Je crois qu’on devait éviter la banalisation de nos institutions. Il faut qu’on mette de l’ordre dans la gestion de certains dossiers de l’État. Si je prends le cas de la crise casamançaise, on voit une prolifération d’intervenants qui font tout pour qu’il n’y ait de paix parce que tout simplement, ils n’ont pas les mêmes intérêts avec l’État. Aujourd’hui, c’est exactement ce que nous voyons avec cette crise au niveau de la frontière avec la Gambie. Beaucoup de personnes se proposent médiateurs comme le footballeur El hadj Diouf. Je me demande ce qu’il connait dans les relations entre des pays ? Quelle expérience diplomatique, politique et institutionnelle dispose-t-il pour se permettre de jouer aux médiateurs dans cette crise ? Il faut que l’État arrête ces gens-là aussi. Car ce qui se passe actuellement est extrêmement grave. Il suffit qu’il y ait un petit problème pour qu’on voit tout le monde se proposer comme médiateur. On voit même des jet-setteurs, des footballeurs, des stars qui parlent au nom de l’État sans que personne ne dise rien même si on sait que toutes les erreurs que commettront ces gens-là seront mises sur le compte de l’État du Sénégal. Je pense qu’il est temps qu’on mette de l’ordre dans la gestion de cette affaire. L’État doit également ouvrir des négociations sincères car le Sénégal et la Gambie constitue un même peuple.
ABDOUL MBAYE, ANCIEN PREMIER MINISTRE SUR LA CRISE SÉNÉGAL-GAMBIE : «Il faut négocier»

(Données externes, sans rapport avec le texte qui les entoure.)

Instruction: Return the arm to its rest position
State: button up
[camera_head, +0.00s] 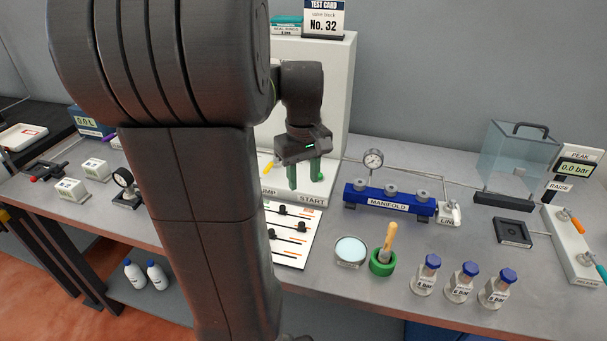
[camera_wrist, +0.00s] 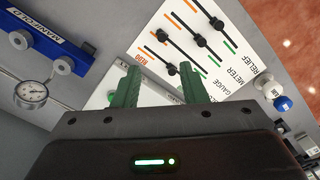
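My gripper (camera_head: 306,176) hangs from my dark arm in front of the white panel box, above the area marked START. Its two green fingers point down with a clear gap between them. In the wrist view my gripper (camera_wrist: 158,85) also shows both green fingers apart, with nothing held between them. Below the fingers lies the white slider board (camera_head: 290,250), which also shows in the wrist view (camera_wrist: 150,55) with several black knobs on it. My arm's large links hide much of the left middle of the bench in the head view.
A blue manifold (camera_head: 390,200) with a gauge (camera_head: 373,159) stands right of my gripper. Nearer are a round dish (camera_head: 350,251), a green cup (camera_head: 382,263) and several blue-capped bottles (camera_head: 461,281). A clear box (camera_head: 518,158) stands at the back right. The air above the bench's right half is open.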

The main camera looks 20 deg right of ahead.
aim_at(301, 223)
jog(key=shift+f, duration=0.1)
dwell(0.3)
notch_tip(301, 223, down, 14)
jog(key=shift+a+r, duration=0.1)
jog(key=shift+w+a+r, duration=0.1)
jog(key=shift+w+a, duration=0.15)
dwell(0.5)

La prise de décision unilatérale n’est jamais une bonne chose surtout que les deux nations doivent se considérer comme des sœurs. Les deux peuples sont les mêmes. Il n’est jamais trop tard. Il faut négocier. La vraie solution est évidemment la réalisation de ce pont. Là également, il faut que de part et d’autre qu’il y ait une franche volonté d’aller vers la réalisation de ce projet.